Incorporating domain knowledge into machine learning for laser-induced breakdown spectroscopy quantification

Abstract

During the last decade, various machine learning methods have been applied to improve the accuracy of quantitative analysis in laser-induced breakdown spectroscopy (LIBS) by modelling the complex relationship between spectral intensity and analyte concentration. However, machine learning methods tend to have high model complexity and are difficult to interpret their predictions. Moreover, their decision-making mechanisms rarely consider the physical principles behind quantitative analysis, resulting in a reduction of LIBS quantification accuracy and a question of trust in the quantification results. This work investigates the feasibility of incorporating domain knowledge into machine learning to improve LIBS quantification performance. A new regression method based on dominant factor and kernel extreme learning machine is proposed, namely DF-K-ELM. It uses knowledge-based spectral lines, related to analyte compositions, to construct a linear physical principle based model and adopts K-ELM to account for the residuals of the linear model.
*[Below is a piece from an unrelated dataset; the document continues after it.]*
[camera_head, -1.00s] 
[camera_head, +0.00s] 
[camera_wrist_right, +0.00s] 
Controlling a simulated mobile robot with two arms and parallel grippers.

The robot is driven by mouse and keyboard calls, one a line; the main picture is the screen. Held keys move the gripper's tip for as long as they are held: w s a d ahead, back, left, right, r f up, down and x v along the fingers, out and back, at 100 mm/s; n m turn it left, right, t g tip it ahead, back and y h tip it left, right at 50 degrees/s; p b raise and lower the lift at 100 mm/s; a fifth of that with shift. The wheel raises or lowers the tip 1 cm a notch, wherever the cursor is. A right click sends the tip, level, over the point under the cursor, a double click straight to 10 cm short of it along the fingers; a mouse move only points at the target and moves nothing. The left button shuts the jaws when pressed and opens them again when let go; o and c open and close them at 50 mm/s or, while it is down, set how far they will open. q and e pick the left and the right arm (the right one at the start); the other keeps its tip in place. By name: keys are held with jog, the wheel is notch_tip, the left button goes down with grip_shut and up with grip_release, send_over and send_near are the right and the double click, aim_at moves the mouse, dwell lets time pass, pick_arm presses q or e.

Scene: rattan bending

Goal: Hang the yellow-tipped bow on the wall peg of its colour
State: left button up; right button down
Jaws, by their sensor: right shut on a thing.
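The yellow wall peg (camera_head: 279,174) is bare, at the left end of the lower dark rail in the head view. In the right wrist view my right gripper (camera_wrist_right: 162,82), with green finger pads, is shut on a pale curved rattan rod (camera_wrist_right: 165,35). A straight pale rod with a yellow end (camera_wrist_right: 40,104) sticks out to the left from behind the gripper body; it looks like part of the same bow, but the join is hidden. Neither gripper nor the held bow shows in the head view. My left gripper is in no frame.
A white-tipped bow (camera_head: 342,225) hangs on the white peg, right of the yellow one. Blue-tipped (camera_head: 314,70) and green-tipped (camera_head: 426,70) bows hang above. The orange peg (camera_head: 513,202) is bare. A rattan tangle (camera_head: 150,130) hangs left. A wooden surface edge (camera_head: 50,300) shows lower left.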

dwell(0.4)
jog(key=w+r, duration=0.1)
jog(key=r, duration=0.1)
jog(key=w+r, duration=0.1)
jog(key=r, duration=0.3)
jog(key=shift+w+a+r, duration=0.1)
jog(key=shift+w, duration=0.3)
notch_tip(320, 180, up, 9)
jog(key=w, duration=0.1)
DF-K-ELM intuitively explains how knowledge-based spectral lines influence prediction results and improves model interpretability without reducing model complexity. The proposed method, DF-K-ELM, is tested on 10 regression tasks based on 3 LIBS datasets and compared with 6 baseline methods. It achieves the best and second best performance on 4 and 2 tasks, respectively. Moreover, compared to traditional machine learning methods, dominant factor based methods yield higher accuracy in most cases. Such results demonstrate that incorporating domain knowledge into machine learning is a viable approach to improve the performance of LIBS quantification.